What needs to be done –
Locate the string "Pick" throughout the material and copy every line in which it occurs.

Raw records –
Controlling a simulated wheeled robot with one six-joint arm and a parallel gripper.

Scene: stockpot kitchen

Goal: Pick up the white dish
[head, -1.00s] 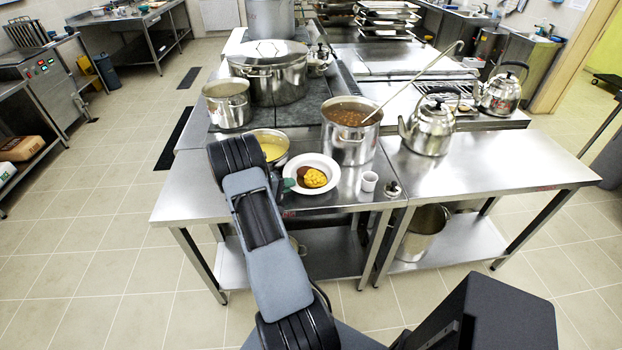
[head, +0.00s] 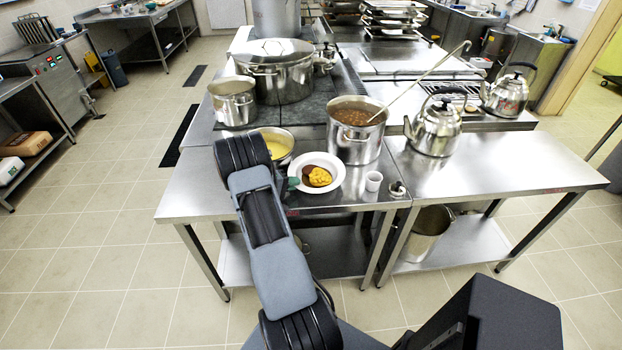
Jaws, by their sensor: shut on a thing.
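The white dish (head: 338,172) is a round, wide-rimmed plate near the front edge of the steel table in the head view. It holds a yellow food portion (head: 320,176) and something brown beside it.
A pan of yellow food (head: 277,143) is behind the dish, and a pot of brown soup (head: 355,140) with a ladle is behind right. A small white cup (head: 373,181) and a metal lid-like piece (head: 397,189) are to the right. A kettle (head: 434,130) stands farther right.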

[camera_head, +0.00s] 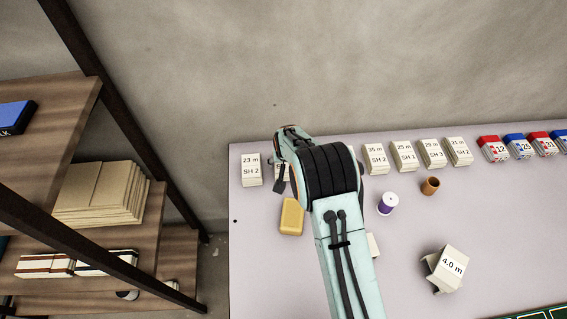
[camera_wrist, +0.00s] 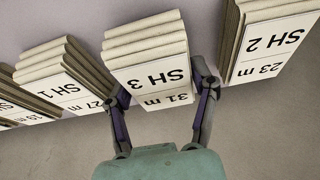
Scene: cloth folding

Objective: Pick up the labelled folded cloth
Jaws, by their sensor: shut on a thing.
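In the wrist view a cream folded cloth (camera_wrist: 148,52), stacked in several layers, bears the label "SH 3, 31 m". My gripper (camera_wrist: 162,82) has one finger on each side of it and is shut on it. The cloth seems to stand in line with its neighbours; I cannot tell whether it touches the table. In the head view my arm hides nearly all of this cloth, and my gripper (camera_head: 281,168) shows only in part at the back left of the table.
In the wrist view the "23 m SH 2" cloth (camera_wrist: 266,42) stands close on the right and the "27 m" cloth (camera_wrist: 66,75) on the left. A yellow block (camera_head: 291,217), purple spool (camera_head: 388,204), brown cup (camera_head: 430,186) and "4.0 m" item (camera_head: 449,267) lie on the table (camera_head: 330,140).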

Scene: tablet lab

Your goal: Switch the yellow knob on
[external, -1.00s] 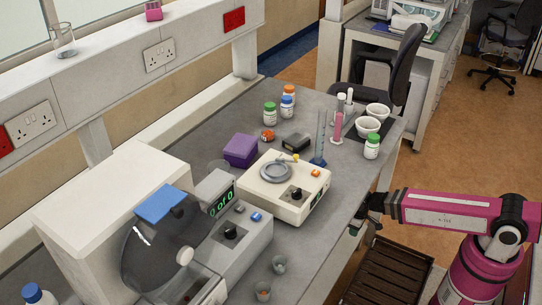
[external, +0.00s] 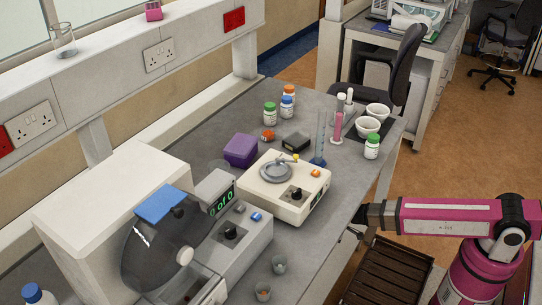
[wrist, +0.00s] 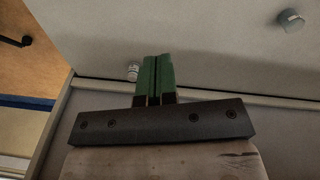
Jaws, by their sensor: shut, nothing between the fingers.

Exercise response –
Goal: Pick up the white dish
Objective: Pick up the labelled folded cloth

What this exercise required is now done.